The Walla Walla County Jail, run by the county sheriff since territorial days, may be under new management in the future

By Andy Porter
Walla Walla Union-Bulletin

WALLA WALLA, Wash. — The Walla Walla County Jail, run by the county sheriff since territorial days, may be under new management in the future.

Walla Walla County commissioners this week opened a discussion on separating the county jail operations from the Sheriff’s Office, creating a corrections department directly under commissioners’ control.

Commission chairman Perry Dozier, who raised the topic, said it would resolve the issue of “dual leadership” of how the facility is now managed.

The discussion came less than a week after Keilen Harmon, the chief deputy for corrections, was dismissed by Sheriff John Turner on March 3. Dozier said Tuesday that Monday’s discussion “was probably precipitated to some degree by (Harmon’s) departure.”

Harmon, in an interview this morning, said he had approached Dozier in February about separating control of the jail from the Sheriff’s Office.

He said having the jail managed by a department head who reported directly to commissioners would provide transparency about how money is spent, ensuring that money budgeted for the jail is spent on the jail.

“Right now, the way it’s set up, the sheriff has total control over both budgets and if the jail saves money, he decides how that money is spent,” Harmon said. “If the jail needs cell doors and he needs cars, they get cars.”

Dozier said his thoughts about jail separation also were spurred by his experiences during his six years as a commissioner, especially with budget issues, as well as what Spokane County commissioners had done in 2013 when they took control of that county’s jail and another county correctional facility as part of plan to reform local criminal justice.

Speaking at a meeting Monday with fellow commissioners Jim Johnson and Jim Duncan, Dozier said that currently in Walla Walla County the commissioners are responsible for the jail’s finances “yet the operational direction is being set by the sheriff.”

Dozier said Turner “has a good plan moving forward with how he wants to have his law enforcement run in the county and is pretty progressive with that.” But Dozier added he has personally thought the jail is an “anchor” on Turner’s plans because of the building’s age and other issues.

“It’s a huge cost burden out there,” Dozier said.

Commissioners should consider that if they broke off jail operations from the Sheriff’s Office, those “burdensome issues maybe would fall more on our shoulders” and Turner’s focus could be on protection of the people “and, as he says, ‘catching the bad guys,’” Dozier said.

Duncan, who took office in January, said he could see the advantages in the separation.

“You have two different missions with two different budgets and those are crammed together,” he said.

Dozier also questioned whether the commissioners would want to have the jail managed as a new county department with its own head.

Johnson, who is the commission’s liaison with the Sheriff’s Office, said he would could get Turner’s feedback on the proposal.

Dozier, however, said that “based on (state law), we don’t have to have his blessing.
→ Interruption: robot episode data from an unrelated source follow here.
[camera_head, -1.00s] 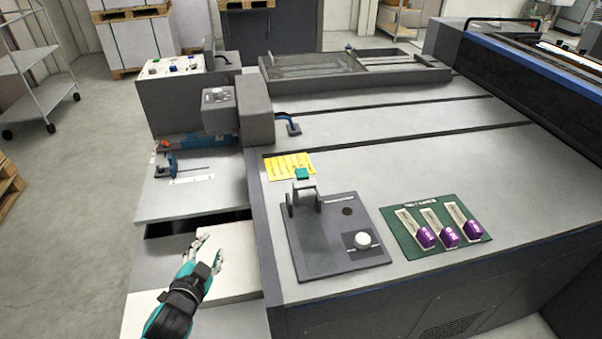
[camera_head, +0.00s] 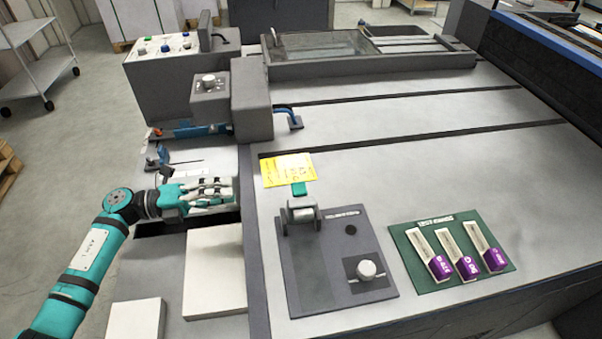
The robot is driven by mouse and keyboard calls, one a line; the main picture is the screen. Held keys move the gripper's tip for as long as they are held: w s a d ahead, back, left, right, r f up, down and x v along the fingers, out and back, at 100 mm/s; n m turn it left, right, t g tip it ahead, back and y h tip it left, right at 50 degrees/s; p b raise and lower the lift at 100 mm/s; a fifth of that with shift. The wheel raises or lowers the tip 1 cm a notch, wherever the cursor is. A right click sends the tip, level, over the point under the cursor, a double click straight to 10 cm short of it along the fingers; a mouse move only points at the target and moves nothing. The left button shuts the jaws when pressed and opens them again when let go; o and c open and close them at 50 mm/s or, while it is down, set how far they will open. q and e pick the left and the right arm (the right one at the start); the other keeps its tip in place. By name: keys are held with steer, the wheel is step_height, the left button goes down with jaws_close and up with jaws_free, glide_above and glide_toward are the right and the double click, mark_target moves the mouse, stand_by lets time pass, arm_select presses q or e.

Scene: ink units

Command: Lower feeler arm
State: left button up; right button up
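A grey panel (camera_head: 330,279) lies on the front of the machine's flat top. It carries a small hinged bracket with a lever (camera_head: 301,213) and a green tab (camera_head: 299,188), plus a white round knob (camera_head: 366,269). A blue arm-like piece (camera_head: 287,113) juts right from a grey box. I cannot tell which of these is the feeler arm. My left gripper (camera_head: 222,193) is at the machine's left edge, left of the panel and apart from the lever. Its fingers point right; their opening is unclear. My right gripper is out of view.
A yellow label (camera_head: 287,170) lies behind the lever. A green plate (camera_head: 421,273) with purple-ended pieces is right of the panel. White stacks (camera_head: 215,262) lie below my left gripper. The grey box (camera_head: 252,104) and control box (camera_head: 160,80) stand behind it.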

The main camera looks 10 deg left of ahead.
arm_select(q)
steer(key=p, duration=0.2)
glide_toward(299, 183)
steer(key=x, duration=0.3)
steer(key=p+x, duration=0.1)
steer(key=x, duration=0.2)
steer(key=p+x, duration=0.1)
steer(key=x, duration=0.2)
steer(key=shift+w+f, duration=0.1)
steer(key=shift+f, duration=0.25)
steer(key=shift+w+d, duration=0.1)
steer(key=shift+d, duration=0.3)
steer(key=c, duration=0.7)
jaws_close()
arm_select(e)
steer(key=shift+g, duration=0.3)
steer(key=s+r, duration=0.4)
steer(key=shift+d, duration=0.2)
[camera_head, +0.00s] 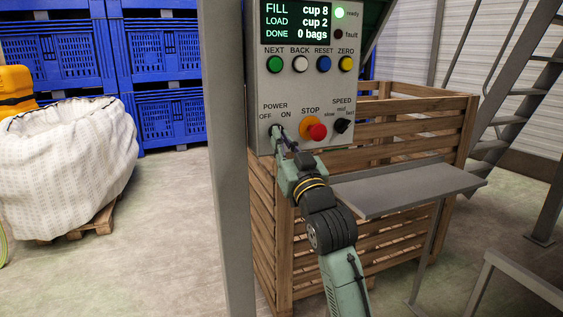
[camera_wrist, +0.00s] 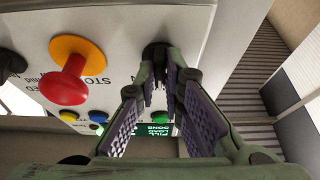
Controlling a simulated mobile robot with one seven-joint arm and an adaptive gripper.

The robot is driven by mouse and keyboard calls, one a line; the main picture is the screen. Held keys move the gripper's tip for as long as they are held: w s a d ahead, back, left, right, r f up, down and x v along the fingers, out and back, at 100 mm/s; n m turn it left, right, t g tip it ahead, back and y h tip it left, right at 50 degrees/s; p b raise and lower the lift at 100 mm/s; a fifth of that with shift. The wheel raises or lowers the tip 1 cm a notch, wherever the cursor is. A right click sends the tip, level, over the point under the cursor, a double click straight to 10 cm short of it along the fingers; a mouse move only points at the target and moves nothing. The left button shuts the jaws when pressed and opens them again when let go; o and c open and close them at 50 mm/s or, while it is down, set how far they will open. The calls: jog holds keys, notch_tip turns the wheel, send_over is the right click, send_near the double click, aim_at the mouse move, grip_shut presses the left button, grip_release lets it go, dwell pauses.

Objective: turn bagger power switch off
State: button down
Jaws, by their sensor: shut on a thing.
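The power switch (camera_head: 272,131) is a small dark rotary knob at the lower left of the grey bagger control panel (camera_head: 300,88), under the labels OFF and ON. My gripper (camera_head: 279,137) reaches it from the front and below, its fingertips shut on the knob. In the wrist view the two green fingers of my gripper (camera_wrist: 163,62) close around the dark switch (camera_wrist: 151,48). The fingers hide most of the knob, so I cannot tell which way it points. The display (camera_head: 296,22) is lit, and the green ready lamp (camera_head: 339,13) is lit.
A red stop button (camera_head: 318,132) on an orange base sits right of the switch, with a black speed knob (camera_head: 341,126) beyond. Coloured push buttons line the panel above. A grey shelf (camera_head: 405,188) juts out before a wooden crate (camera_head: 440,120). A grey post (camera_head: 228,170) stands left.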

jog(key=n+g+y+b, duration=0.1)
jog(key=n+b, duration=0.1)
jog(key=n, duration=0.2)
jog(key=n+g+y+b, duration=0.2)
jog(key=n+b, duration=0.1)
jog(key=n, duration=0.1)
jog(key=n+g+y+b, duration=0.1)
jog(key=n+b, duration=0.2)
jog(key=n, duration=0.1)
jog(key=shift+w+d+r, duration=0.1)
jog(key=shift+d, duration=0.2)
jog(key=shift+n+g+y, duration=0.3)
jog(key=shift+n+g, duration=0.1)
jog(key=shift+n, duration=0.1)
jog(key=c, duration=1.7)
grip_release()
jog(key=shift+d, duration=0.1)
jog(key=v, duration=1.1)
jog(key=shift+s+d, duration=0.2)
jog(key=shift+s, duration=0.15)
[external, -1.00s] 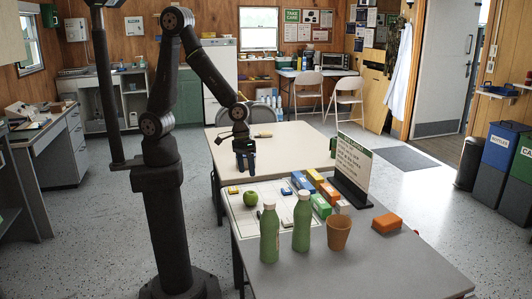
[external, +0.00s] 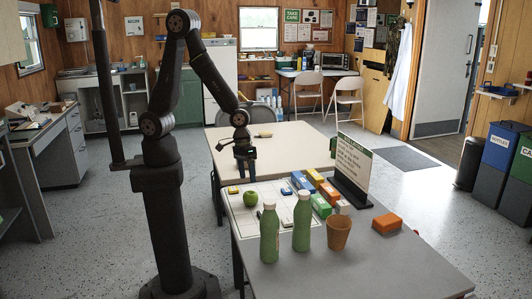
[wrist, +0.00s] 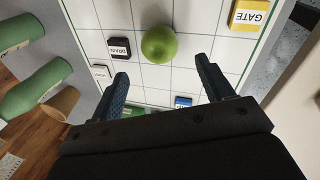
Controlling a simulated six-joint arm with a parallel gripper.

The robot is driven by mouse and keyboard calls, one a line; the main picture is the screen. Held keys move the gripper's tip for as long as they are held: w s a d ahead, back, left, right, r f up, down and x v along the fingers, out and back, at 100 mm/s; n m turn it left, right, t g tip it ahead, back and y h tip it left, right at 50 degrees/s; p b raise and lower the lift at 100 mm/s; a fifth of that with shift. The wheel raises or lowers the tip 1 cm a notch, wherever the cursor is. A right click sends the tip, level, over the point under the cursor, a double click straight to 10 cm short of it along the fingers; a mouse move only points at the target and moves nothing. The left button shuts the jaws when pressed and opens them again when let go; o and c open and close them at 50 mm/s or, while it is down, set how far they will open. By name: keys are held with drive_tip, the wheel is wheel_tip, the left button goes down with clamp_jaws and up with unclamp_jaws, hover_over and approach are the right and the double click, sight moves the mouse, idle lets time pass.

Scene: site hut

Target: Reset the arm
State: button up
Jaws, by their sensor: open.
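My gripper (external: 246,170) hangs above the far left part of the front table, pointing down. In the wrist view my gripper (wrist: 165,86) has its two blue fingers spread apart with nothing between them. A green apple (external: 249,198) sits on the white gridded board (external: 238,214), and it also shows in the wrist view (wrist: 159,44), ahead of the fingertips and apart from them. My arm is bent at the elbow, with the forearm sloping down to the gripper.
Two green bottles (external: 269,238) (external: 302,222), a brown cup (external: 339,234) and an orange block (external: 386,223) stand on the front table. Coloured boxes (external: 328,191) and a sign (external: 353,168) stand at the board's right. A yellow GATE tile (wrist: 250,16) lies on the board.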

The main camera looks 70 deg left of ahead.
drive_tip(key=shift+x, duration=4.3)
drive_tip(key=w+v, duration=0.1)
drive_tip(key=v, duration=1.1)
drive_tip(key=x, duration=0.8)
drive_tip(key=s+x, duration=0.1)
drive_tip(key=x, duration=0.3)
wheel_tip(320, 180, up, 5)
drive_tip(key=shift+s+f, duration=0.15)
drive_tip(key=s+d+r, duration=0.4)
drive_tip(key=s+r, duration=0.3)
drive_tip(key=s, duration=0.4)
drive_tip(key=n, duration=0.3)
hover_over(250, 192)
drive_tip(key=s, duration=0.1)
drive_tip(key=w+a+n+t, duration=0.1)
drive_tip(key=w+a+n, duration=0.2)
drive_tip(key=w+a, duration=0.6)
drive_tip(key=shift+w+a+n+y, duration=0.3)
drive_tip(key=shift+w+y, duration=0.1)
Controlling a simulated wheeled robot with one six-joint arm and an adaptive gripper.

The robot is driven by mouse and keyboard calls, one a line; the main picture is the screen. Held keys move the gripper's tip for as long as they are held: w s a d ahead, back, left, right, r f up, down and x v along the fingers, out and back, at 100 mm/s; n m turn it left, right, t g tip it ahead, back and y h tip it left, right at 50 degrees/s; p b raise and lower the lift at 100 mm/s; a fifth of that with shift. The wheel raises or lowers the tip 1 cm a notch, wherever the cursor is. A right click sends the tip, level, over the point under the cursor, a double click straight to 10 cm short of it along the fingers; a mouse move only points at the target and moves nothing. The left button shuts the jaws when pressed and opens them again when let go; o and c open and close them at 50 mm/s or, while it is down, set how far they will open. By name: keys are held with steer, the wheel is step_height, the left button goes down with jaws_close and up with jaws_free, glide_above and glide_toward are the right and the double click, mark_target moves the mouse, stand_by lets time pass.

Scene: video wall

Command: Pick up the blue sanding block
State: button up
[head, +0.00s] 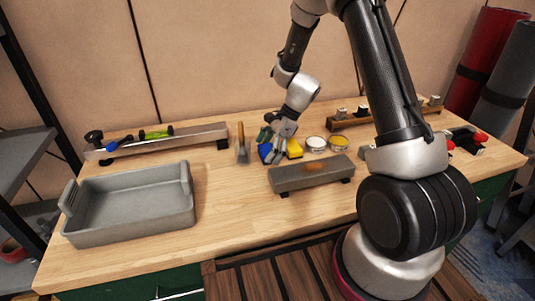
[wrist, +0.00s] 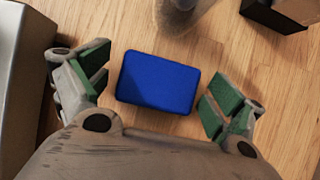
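The blue sanding block (wrist: 158,82) lies on the wooden bench top, between the two fingers of my gripper (wrist: 155,95) in the wrist view. The fingers have green pads and stand apart, with bare wood showing between each pad and the block. In the head view the blue block (head: 265,152) shows at the left of my gripper (head: 277,152), partly hidden by it. My gripper is low over the bench, open and empty, pointing down.
A yellow block (head: 294,149) and two round tins (head: 316,143) stand close right of my gripper. A scraper with a wooden handle (head: 241,150) is at its left. A grey raised ledge (head: 312,177) lies in front. A grey tray (head: 130,237) sits at the left.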

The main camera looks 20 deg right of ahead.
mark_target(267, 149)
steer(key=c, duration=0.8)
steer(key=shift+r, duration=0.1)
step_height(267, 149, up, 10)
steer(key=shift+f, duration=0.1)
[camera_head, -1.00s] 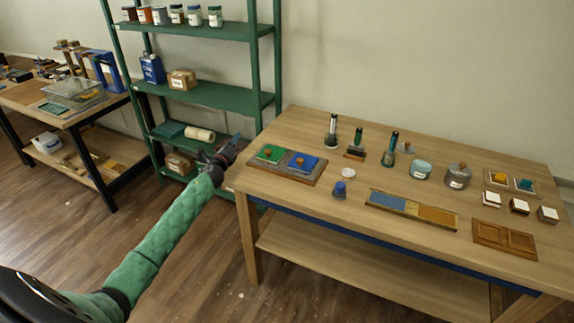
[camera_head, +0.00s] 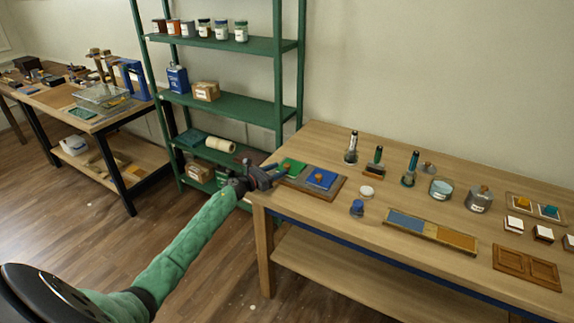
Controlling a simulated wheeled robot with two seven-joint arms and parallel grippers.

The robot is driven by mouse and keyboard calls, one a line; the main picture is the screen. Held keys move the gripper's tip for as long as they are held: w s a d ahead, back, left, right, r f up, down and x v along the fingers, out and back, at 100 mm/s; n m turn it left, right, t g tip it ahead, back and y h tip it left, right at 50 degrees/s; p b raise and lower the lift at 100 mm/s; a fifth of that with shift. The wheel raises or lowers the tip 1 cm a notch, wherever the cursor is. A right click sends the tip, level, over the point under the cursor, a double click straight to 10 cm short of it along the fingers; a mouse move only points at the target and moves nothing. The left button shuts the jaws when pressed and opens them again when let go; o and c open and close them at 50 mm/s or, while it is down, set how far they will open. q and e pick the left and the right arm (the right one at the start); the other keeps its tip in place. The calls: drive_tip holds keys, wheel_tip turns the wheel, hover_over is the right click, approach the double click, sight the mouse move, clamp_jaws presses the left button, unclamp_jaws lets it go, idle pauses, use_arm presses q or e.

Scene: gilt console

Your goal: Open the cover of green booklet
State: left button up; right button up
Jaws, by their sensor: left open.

It’s going to be up to this board to make that decision” and it would be based on financial issues.

Turner declined to say this morning whether the proposal was a surprise to him.

“I don’t think it’s relevant,” he said. “(The commissioners) have decided to undertake a research project and I’ll be happy to help them any way that I can.”

Turner said the jail currently employs 21 corrections officers, plus a head chef and a part-time clerk. Other personnel under the corrections budget include four part-time Superior Court security officers and one part-time inmate work crew officer, although it is funded for two.

Turner said he did not know offhand what percentage of the total budget for the Sheriff’s Office goes to the corrections division. “I’ll have to do some research on that,” he said.

Dozier said any decision on jail separation would be made by the board as a whole. However, he said, “I’m serious about moving forward with this.”

Not a new idea

The former chief corrections deputy for the Walla Walla County Jail said today that, in his view, creating a separate corrections department would be a good move for the county.

Harmon said he brought up the idea of separating the jail from the Sheriff’s Office to Commissioner Perry Dozier sometime in February.

“I had seen something about in Spokane and it occurred to me that it made good business sense,” he said. “I had mentioned it to Perry just to say, ‘Have you ever thought about this?’ It was pretty quick.”

Dozier on Tuesday confirmed the conversation with Harmon and said he told him “it was worth looking into.”

Dozier said, however, that over the years he’s had offhand conversations with past commissioners about creating a separate corrections department.

“It was something that has been discussed,” he said, going back to when former Sheriff Mike Humphreys was preparing to retire.

“It’s been brought up in bits and pieces over the years with (former commissioners) Greg (Tompkins) and Gregg (Loney),” Dozier said.

He said he brought the topic up again now because county commissioners are already starting to look at the 2016 budget in addition to going into contract negotiations with the union representing corrections personnel.

Dozier said another reason is related to the vacancy in the chief corrections deputy position created by Turner’s dismissal of Harmon on March 3. If commissioners create a separate corrections division, they would appoint the head of that department, not the sheriff.

“If we’re going to think about doing it, we need to do it before (the sheriff) appoints a replacement (for Harmon),” he said.